Bill C-11, an Act to amend the Canada Transportation Act and the Railway Safety Act and to make consequential amendments to other Acts, received Royal Assent on June 22, 2007. Bill C-11 changes the merger review regime for all transactions involving transportation undertakings which transactions otherwise are required to be notified under Part IX of the Competition Act.
According to the new provisions of the Canada Transportation Act, when notification is required under s. 114(1) of the Competition Act, parties to a proposed transaction involving any "transportation undertaking" (as opposed to only air transportation undertakings, as before) must now give notice to the Minister of Transportation (the Minister). The requirement that the Canadian Transportation Agency (the Agency) must also be given notice for air transportation undertakings remains unchanged.
Notice to the Minister is to contain the same information as is provided to the Competition Bureau (the Bureau) under s. 114(1) of the Competition Act, as well as information on the public interest as it relates to national transportation, as required by the Minister's (non-statutory) guidelines. These guidelines have yet to be published and will be elaborated in consultation with the Bureau.
Under the revised CTA, the Minister has forty-two days to decide whether the transaction raises "issues" (formerly "concerns") with respect to the public interest as it relates to national transportation. If so, he or she can direct the Agency to examine the issues, or may appoint someone else for that purpose. The Agency or other appointee must report back within 150 days, unless the Minister allows for a longer period of time. The report now becomes public immediately after it is given to the Minister.
Previously, on receipt of the report, the Minister would inform the Commissioner and the parties of his or her concerns, and state which part of those concerns the parties should address with the Commissioner. Now, however, the Minister first consults with the Commissioner as to where their respective concerns overlap, then instructs the parties whom to address in respect of their respective concerns. The parties are to inform each of the two officials what measures they are willing to undertake to tackle the issues. The Minister consults with the Commissioner as to the adequacy of the parties' commitments, and may then recommend to the Governor in Council to approve the transaction.

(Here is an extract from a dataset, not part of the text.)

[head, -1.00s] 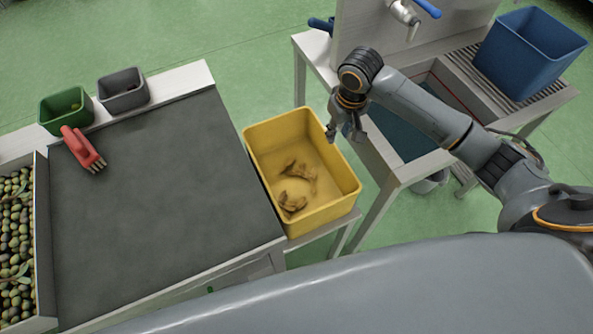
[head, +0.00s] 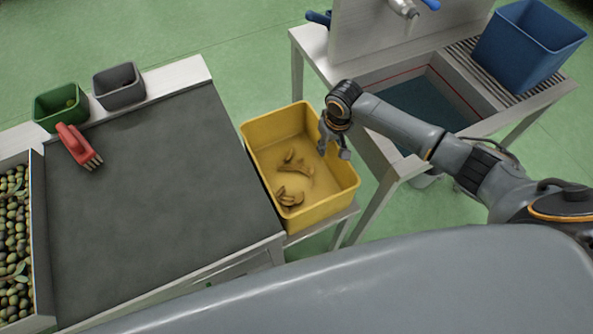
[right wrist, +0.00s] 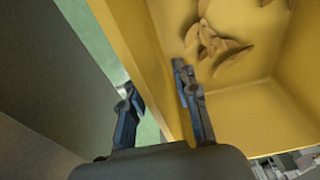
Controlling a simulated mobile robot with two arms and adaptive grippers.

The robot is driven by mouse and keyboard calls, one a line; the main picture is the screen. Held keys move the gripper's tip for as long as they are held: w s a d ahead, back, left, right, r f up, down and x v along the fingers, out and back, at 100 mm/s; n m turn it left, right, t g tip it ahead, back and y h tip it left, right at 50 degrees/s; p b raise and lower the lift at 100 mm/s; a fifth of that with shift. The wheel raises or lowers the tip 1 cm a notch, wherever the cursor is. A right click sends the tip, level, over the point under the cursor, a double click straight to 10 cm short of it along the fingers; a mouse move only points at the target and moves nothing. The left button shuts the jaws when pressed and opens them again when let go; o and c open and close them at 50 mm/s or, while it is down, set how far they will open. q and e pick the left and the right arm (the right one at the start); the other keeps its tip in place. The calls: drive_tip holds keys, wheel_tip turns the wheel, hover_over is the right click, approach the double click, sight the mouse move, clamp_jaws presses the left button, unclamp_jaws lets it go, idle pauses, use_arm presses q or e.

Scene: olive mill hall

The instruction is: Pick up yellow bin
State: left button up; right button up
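The yellow bin (head: 262,135) stands on a low stand beside the dark table, with several brown, leaf-like scraps (head: 291,192) on its floor. My right gripper (head: 334,151) is at the bin's right rim, pointing down. In the right wrist view the gripper (right wrist: 157,84) is open astride a wall of the yellow bin (right wrist: 258,112). One finger is inside the bin and the other outside, with a gap between the outer finger and the wall. My left gripper is not in view.
The dark-topped table (head: 160,190) is left of the bin, holding a red hand rake (head: 76,143), a green tub (head: 60,106), a grey tub (head: 119,86) and an olive crate (head: 38,240). A sink bench (head: 310,43) with a blue bin (head: 530,50) stands right.

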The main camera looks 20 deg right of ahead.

Under the old CTA, if a party completed or was about to complete a notifiable air transportation transaction without the requisite approval from the Governor in Council, the Minister could recommend to the Governor in Council (after consulting with the Commissioner) to issue an order directing the parties to take action to protect the public interest. Now, the Minister instead applies to a superior court for such an order, with respect to any transportation undertaking.

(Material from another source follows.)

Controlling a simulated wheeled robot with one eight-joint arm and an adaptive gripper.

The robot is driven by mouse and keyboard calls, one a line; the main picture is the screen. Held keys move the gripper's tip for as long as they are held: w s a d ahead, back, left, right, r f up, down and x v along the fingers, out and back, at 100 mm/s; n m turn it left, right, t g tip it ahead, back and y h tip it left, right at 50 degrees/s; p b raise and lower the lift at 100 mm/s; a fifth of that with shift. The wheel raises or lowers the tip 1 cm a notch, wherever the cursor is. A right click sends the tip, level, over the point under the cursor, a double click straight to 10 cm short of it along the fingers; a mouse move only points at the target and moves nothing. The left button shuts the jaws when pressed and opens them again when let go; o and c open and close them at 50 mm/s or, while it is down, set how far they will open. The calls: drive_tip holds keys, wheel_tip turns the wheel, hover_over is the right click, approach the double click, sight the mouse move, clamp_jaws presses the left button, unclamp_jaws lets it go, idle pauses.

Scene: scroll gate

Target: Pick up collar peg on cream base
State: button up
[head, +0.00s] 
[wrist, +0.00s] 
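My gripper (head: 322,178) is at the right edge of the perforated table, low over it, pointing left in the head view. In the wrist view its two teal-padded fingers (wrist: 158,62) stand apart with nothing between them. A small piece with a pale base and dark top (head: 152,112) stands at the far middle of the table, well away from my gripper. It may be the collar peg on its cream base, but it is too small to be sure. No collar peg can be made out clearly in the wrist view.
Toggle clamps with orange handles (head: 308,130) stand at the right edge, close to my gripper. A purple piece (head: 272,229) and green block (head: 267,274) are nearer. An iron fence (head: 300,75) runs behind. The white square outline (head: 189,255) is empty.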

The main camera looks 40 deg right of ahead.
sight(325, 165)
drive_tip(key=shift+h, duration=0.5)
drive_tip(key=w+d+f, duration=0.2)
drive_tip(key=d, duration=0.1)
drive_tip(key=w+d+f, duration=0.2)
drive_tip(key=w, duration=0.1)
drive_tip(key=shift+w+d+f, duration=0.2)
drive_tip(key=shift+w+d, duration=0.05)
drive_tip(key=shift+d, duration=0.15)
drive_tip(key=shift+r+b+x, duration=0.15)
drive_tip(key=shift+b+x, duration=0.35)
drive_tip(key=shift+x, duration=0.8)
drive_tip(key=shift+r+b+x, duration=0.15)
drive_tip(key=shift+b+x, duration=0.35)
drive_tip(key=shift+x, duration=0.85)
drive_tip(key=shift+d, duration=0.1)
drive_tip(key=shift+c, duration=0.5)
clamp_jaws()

The amendments described above broaden the scope of the potential "public interest" review to include transactions involving all types of transportation undertaking, rather than only air transportation, as before. The amendments also clarify that when the Minister has ordered a public interest review, the Minister - and not the Commissioner - will have the last word. It remains to be seen whether public interest reviews will be used to block such transactions on political grounds, or to enable politicians to approve of transactions which the Commissioner would reject.